Dataset extract:
::::::

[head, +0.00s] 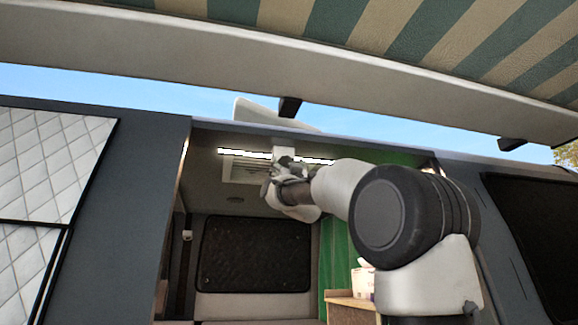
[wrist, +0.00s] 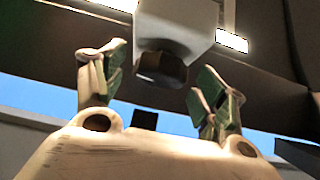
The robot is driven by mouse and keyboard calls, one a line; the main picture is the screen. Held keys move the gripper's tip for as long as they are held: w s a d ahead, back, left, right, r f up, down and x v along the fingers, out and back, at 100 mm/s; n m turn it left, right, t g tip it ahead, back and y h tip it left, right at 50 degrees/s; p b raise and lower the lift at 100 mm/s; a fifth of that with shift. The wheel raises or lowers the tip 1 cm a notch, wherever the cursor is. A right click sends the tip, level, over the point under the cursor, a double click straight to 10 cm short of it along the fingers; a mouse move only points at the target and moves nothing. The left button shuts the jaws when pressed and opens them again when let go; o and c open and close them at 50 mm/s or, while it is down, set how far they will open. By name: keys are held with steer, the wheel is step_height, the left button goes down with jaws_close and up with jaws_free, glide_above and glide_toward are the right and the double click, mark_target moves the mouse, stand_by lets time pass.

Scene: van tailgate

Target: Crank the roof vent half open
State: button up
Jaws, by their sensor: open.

::::::

Review the material and copy each line in which the word "open" appears.

The robot is driven by mouse and keyboard calls, one a line; the main picture is the screen. Held keys move the gripper's tip for as long as they are held: w s a d ahead, back, left, right, r f up, down and x v along the fingers, out and back, at 100 mm/s; n m turn it left, right, t g tip it ahead, back and y h tip it left, right at 50 degrees/s; p b raise and lower the lift at 100 mm/s; a fifth of that with shift. The wheel raises or lowers the tip 1 cm a notch, wherever the cursor is. A right click sends the tip, level, over the point under the cursor, a double click straight to 10 cm short of it along the fingers; a mouse move only points at the target and moves nothing. The left button shuts the jaws when pressed and opens them again when let go; o and c open and close them at 50 mm/s or, while it is down, set how far they will open. By name: keys are held with steer, the wheel is step_height, the left button goes down with jaws_close and up with jaws_free, glide_above and glide_toward are the right and the double click, mark_target moves the mouse, stand_by lets time pass.
Target: Crank the roof vent half open
Jaws, by their sensor: open.

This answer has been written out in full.